Tellement nerveux qu’il fit précisément ce qu’il déconseillait à tous quand ils cherchaient auprès de lui des conseils : changer d’avis. Sa spécialité, tirer fort à mi-hauteur au ras du poteau sur la droite du gardien. Sepp Maier savait cela et partit sur sa droite justement. Neeskens, lui, tira tout droit légèrement sur la gauche du portier allemand. Ce but aurait pu (dû) consacrer le football total néerlandais, car inscrit avant même que les Allemands ne touchent le ballon. Il ne restera qu’anecdotique puisque les Pays-Bas furent terrassés par Paul Breitner et surtout Gerd Müller (1-2).

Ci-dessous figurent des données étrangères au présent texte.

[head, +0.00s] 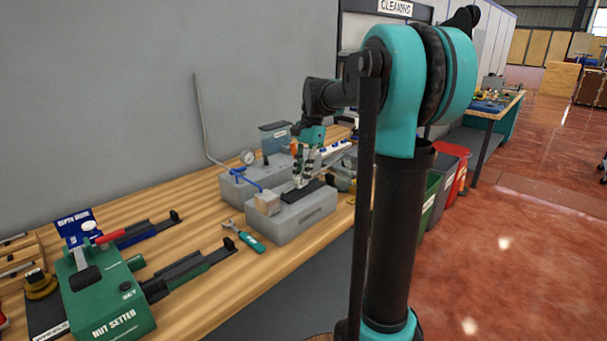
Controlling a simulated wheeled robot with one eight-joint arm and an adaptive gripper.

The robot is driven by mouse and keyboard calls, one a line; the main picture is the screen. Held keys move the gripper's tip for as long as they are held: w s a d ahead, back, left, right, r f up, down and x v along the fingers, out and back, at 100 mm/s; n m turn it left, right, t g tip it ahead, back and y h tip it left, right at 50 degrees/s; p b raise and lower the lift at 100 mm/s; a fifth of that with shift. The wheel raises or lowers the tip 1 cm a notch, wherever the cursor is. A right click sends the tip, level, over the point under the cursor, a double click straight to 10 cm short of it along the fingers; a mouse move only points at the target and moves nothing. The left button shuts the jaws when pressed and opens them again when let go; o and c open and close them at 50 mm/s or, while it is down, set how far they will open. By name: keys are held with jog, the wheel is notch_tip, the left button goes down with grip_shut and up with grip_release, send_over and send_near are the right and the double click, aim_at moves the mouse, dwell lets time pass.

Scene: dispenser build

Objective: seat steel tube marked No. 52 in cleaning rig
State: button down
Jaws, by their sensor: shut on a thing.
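The cleaning rig (290,222) appears as low grey blocks on the wooden bench, below a "CLEANING" sign. A dark slot strip lies on the front block, and a tan block (267,203) sits at its left end. My gripper (301,184) points down just over the front block, by the dark strip. It is shut on a small thing that I cannot make out. I cannot pick out the steel tube or read No. 52, and I cannot tell whether the held thing touches the rig.
A gauge (247,157) and a thin bent pipe (203,120) stand at the rear block. A teal-handled wrench (246,237) lies left of the rig. A green nut setter (105,295) stands at front left. Bins (441,185) stand past the bench's right end.

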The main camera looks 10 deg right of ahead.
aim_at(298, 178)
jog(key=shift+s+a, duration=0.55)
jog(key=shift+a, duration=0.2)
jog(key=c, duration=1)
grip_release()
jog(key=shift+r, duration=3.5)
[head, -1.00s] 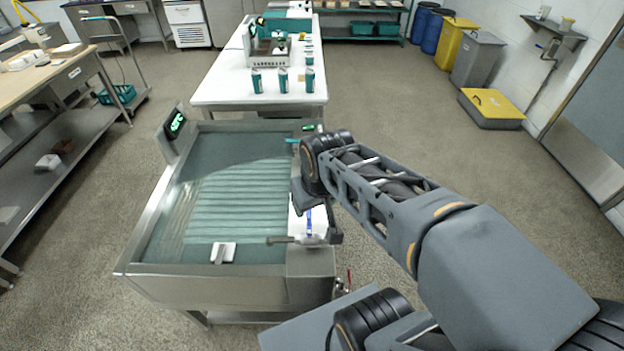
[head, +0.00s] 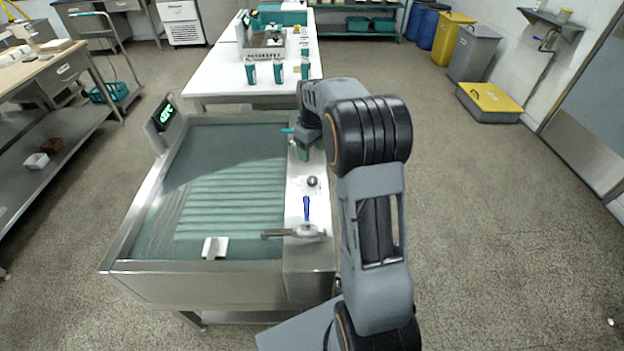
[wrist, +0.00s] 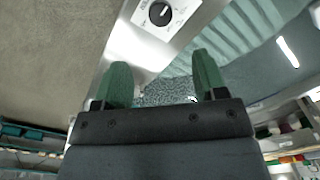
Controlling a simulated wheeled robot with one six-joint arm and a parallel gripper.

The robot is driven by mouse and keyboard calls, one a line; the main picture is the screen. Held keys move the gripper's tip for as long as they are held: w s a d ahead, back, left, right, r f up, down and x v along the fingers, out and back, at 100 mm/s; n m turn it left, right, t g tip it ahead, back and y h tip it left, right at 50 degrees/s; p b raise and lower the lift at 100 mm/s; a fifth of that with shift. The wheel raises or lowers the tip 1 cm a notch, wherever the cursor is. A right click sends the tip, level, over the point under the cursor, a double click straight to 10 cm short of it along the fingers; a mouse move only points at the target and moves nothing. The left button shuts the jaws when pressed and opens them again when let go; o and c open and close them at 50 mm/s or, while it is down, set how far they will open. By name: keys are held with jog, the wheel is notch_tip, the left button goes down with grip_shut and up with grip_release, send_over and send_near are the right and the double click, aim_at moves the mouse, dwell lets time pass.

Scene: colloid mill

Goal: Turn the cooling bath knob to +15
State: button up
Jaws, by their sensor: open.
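The cooling bath (head: 120,240) is a steel tank of teal water in the middle of the head view. Its black round knob (head: 312,181) sits on the white panel (head: 295,196) along the right rim. The knob also shows at the top of the wrist view (wrist: 160,13), with a white pointer line and dial marks too small to read. My gripper (wrist: 162,62) is open and empty, its two green fingers apart, with the knob beyond the fingertips. In the head view my gripper (head: 303,152) hangs over the panel, just behind the knob, partly hidden by my arm.
A green-lit display (head: 165,113) stands at the bath's back left corner. A blue item (head: 307,210) and a metal fitting (head: 305,232) lie on the rim in front of the knob. A white table (head: 215,85) with several teal cans stands behind.

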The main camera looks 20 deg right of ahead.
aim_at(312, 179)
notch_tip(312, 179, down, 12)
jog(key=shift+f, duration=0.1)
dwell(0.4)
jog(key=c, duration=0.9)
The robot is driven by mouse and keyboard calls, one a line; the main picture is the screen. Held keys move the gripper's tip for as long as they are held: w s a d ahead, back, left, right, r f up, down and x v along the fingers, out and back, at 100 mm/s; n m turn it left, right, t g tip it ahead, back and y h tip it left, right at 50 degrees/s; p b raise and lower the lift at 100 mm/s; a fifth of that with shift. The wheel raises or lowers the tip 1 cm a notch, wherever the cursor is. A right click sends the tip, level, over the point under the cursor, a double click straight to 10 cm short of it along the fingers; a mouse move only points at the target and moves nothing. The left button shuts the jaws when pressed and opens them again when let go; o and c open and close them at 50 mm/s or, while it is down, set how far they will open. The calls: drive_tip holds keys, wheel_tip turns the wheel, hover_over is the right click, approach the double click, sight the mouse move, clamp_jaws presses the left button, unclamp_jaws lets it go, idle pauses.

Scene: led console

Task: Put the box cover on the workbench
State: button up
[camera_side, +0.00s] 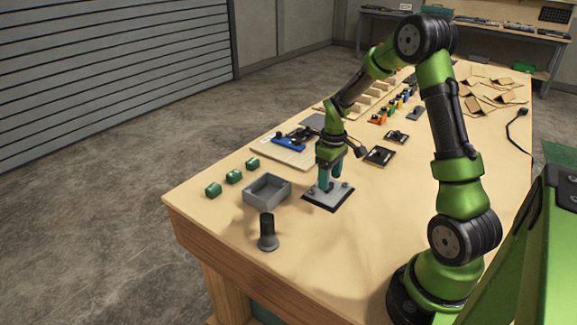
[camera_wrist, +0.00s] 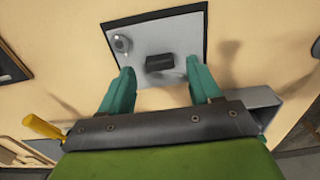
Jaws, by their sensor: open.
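A flat grey plate with a black border (camera_side: 328,197) lies on the workbench (camera_side: 230,245); it seems to be the box cover, though I cannot be sure. In the wrist view the plate (camera_wrist: 180,40) bears a dark block (camera_wrist: 159,61) and a round metal knob (camera_wrist: 122,44). My gripper (camera_side: 329,180) points down over the plate. In the wrist view my gripper (camera_wrist: 160,72) has its teal fingers apart, one on each side of the dark block and towards the viewer. Nothing is between them that I can see held. Contact with the block cannot be told.
An open grey box (camera_side: 267,190) stands left of the plate. A dark cylinder on a round base (camera_side: 268,233) stands in front. Several green blocks (camera_side: 233,177) lie at the left edge. Small black-framed parts (camera_side: 379,156) lie behind right.

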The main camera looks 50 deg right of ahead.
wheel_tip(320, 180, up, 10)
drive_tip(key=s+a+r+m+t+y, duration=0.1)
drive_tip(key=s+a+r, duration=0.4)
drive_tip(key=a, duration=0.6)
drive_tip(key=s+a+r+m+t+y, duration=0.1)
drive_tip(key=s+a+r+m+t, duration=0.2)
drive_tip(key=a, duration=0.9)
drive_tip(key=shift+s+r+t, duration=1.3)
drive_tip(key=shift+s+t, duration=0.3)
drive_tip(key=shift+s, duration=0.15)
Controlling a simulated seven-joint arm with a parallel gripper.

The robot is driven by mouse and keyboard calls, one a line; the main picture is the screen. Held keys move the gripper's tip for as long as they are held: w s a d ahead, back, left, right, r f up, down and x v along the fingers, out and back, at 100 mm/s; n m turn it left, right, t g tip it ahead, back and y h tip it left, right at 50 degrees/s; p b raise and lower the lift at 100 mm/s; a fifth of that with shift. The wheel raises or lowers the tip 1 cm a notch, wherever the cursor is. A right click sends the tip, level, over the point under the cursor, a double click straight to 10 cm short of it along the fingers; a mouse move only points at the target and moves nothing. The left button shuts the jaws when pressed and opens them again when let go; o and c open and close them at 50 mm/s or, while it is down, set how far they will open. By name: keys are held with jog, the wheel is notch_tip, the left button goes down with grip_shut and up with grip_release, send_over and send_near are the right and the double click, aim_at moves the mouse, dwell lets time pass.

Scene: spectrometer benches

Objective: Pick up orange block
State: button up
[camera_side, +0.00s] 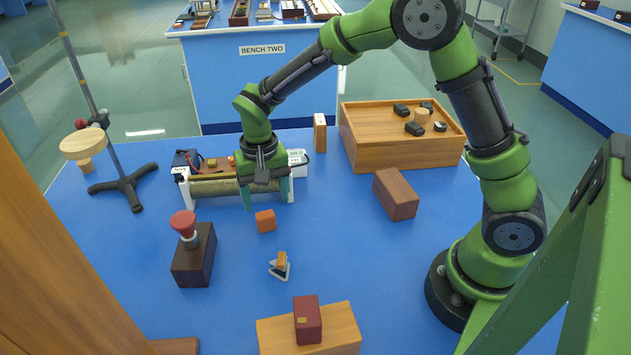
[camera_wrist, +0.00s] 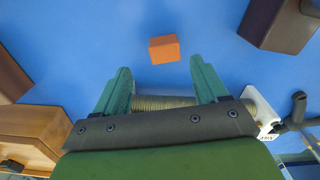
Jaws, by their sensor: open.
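The orange block (camera_side: 265,221) lies on the blue bench top, in front of the wire-wound coil. It also shows in the wrist view (camera_wrist: 164,48), just beyond the fingertips and roughly centred between them. My gripper (camera_side: 267,199) is open, with its two teal fingers apart and nothing between them. It is above the coil, behind the block, and it does not touch the block. In the wrist view, my gripper (camera_wrist: 161,72) shows both fingers, with part of the coil visible between them.
The coil (camera_side: 228,187) stands right under my gripper. A dark box with a red knob (camera_side: 194,262) is front left. A small white stand with an orange-brown piece (camera_side: 280,266) is in front of the block. A brown block (camera_side: 396,194) and a wooden tray (camera_side: 400,153) are to the right.

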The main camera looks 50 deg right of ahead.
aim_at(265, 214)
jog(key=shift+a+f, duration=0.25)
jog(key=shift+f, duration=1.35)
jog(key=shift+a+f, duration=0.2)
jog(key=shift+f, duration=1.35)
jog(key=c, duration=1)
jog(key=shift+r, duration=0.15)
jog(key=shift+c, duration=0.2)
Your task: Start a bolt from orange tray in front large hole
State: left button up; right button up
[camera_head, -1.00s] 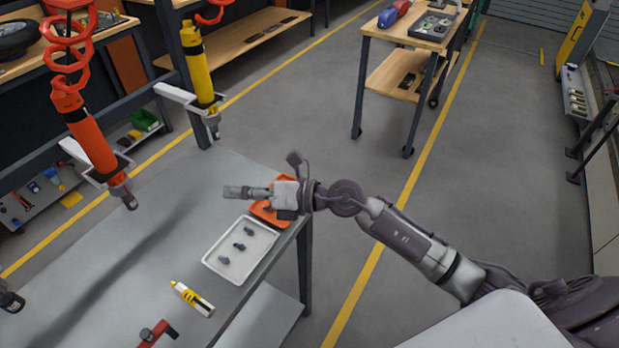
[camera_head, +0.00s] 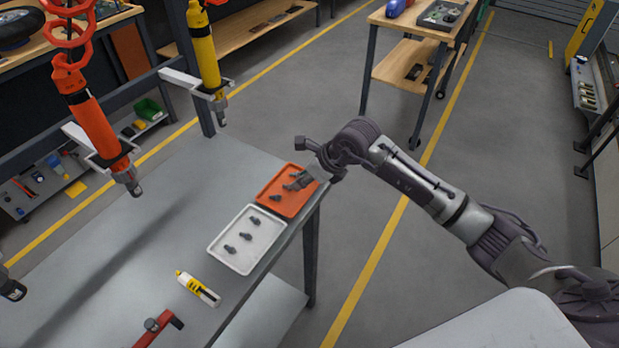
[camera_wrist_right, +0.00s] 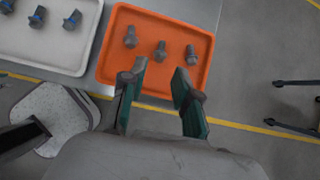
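The orange tray (camera_head: 279,204) lies at the table's right corner in the head view. In the right wrist view the orange tray (camera_wrist_right: 200,30) holds three dark bolts, a left one (camera_wrist_right: 130,37), a middle one (camera_wrist_right: 160,51) and a right one (camera_wrist_right: 192,54). My right gripper (camera_head: 290,187) is over the tray. In the right wrist view my right gripper (camera_wrist_right: 160,72) is open, its fingers apart and short of the bolts, with nothing between them. My left gripper is not clearly in view. No large hole is visible in these frames.
A white tray (camera_head: 217,243) with several dark bolts lies beside the orange tray. A yellow and white tube (camera_head: 198,289) and a red-handled tool (camera_head: 160,326) lie on the grey table (camera_head: 150,235). Orange (camera_head: 95,120) and yellow (camera_head: 203,50) hanging tools stand over the table's far side.

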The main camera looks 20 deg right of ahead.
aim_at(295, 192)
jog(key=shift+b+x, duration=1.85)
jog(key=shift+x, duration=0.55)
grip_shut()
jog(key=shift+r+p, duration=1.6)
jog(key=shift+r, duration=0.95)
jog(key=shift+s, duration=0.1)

Il ne remportera jamais la Coupe du monde, pas en 1974 donc et non plus en 1978. Neeskens est alors le seul Johan à la tête du collectif néerlandais, le guide sur lequel se reposait Ernst Happel. Il échoua encore en finale, cette fois après prolongation face à l’Argentine de Mario Kempes qui évoluait à domicile et ne pouvait (devait) pas perdre.
Une vie d’aventure
La suite de la carrière et de la vie de Johan Neeskens fut une ode à l’aventure, une allégorie de son art de courir partout. Après cinq saisons à Barcelone, il franchit enfin l’Atlantique pour rejoindre les Etats-Unis et les New-York Cosmos. Il reviendra ensuite aux Pays-Bas pour repartir avant de finir en Suisse où il entama sa carrière d’entraîneur. Comme un symbole, il brilla davantage dans un second rôle, d’abord comme adjoint de Guus Hiddink à la Coupe du monde 1998 puis de Frank Rijkaard. Ce même Rijkaard qui lui permettra de revenir à Barcelone en 2006, puis de découvrir la Turquie à Galatasaray avant d’aller en Afrique du Sud au Mamelodi Sundowns.
Depuis l’Algérie, où il est décédé après un malaise, Johan Neeskens s’est élancé dans sa dernière course, celle vers les cieux et le panthéon du football où il a retrouvé l'autre Johan, Cruijff. Le cœur battant du football total s’est définitivement arrêté.